The announcement signals that politicians are starting to understand the Victorian public want to see investment in public transport alternatives, the community group said today.
“The East West Link is a spectacular waste of money and the Opposition is doing the responsible thing by opposing it,” said PTUA President Tony Morton. “All it does is rearrange traffic bottlenecks, when the majority of congestion is from people trying to drive into inner Melbourne because they can’t catch a train.”
But Dr Morton urged caution over the Opposition’s position. “The Opposition appear to be suggesting they will build the same road but just start from the other end,” he said.
“We are urging them to show leadership and vision. The best way to plan for Melbourne’s future is to provide an efficient and integrated public transport system, and the most competitive global cities are those that provide access through effective mass transit.”
“The Opposition’s announcement today is welcome, yet the old habit of defaulting to road building needs to change, and the Opposition still has some way to go before their plan addresses the transport challenges of the next 50 years,” Dr Morton said.

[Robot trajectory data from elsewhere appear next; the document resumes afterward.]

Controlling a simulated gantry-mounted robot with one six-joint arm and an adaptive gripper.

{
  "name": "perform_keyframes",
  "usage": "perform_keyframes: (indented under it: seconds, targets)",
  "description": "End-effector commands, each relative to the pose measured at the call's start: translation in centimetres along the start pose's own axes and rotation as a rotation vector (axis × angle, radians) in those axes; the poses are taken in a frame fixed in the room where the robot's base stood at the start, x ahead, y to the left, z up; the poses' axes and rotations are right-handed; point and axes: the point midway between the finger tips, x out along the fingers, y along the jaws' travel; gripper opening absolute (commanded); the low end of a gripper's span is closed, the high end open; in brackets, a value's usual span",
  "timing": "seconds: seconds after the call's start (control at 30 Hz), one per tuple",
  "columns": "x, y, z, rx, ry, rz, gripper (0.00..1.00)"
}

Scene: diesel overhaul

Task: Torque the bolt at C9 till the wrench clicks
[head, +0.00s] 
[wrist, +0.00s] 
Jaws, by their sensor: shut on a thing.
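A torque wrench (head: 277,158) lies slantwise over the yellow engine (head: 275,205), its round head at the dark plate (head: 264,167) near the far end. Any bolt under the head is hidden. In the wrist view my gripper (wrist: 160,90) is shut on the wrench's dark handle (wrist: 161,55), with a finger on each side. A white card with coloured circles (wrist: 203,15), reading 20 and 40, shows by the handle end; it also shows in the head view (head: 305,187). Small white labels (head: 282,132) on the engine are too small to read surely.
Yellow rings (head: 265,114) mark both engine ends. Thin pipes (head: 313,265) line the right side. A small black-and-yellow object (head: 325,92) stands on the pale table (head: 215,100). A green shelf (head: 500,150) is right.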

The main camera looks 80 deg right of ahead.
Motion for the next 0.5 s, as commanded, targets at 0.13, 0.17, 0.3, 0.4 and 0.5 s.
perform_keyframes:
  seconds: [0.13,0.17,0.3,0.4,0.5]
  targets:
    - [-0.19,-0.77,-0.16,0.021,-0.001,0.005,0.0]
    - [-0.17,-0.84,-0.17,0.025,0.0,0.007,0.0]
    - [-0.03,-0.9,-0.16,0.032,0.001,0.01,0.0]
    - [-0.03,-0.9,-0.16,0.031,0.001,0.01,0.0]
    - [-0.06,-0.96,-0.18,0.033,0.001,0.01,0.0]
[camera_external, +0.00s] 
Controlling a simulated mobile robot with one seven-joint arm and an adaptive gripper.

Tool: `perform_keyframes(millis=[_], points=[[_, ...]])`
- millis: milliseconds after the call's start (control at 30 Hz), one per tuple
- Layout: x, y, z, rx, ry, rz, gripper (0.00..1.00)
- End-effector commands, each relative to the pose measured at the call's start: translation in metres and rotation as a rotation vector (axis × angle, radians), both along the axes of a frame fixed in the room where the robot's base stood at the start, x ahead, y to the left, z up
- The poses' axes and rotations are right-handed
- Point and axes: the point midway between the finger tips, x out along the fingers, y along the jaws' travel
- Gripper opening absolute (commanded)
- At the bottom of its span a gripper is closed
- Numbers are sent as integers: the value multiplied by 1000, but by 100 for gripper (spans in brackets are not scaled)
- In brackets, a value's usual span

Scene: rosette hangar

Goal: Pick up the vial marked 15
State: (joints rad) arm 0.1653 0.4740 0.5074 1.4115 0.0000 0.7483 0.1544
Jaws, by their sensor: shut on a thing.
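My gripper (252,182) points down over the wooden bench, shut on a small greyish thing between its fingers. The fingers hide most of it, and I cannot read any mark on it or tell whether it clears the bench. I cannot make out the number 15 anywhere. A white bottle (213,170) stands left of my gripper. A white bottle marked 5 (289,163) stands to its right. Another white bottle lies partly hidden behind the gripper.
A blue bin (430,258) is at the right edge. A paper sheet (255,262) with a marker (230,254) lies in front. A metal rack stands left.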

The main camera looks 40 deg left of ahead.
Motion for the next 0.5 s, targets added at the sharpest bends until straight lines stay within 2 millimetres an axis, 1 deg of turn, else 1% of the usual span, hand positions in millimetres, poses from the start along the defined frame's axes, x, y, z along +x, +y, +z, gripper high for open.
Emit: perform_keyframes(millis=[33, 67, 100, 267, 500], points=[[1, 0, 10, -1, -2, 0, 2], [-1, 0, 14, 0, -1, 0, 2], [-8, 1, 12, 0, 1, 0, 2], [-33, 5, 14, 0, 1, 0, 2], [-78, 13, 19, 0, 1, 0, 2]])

Dr Morton urged the opposition to support the PTUA’s alternative package for transport investment including:
• Staged roll-out of high capacity signalling on the metropolitan train network to boost system capacity.
• An expanded program of level crossing grade separations, planned as a pipeline to reduce costs.
• Staged extensions of the rail network to Melbourne Airport, Doncaster, Rowville, Mernda and Clyde, and electrification of the Melton line.
• Station staff and tram conductors to reduce station dwell times and assist passengers.
• Upgrade of suburban bus services to improve frequencies and support the train network.
• Bus and tram priority at street intersections.
• Duplication of single-track bottlenecks in the rail network, and minor tram extensions to logical termini.
• Longer-term enhancements to establish new city rail corridors, such as the Melbourne Metro rail tunnel.
“The cost estimates we’ve seen from the industry for these projects suggests most of it could be done for the same as the entire $15 billion East West motorway,” Dr Morton said. “Yet it would have avowedly greater benefit for the travelling public, for road and public transport users, for freight movement, for the economy and for Victoria.”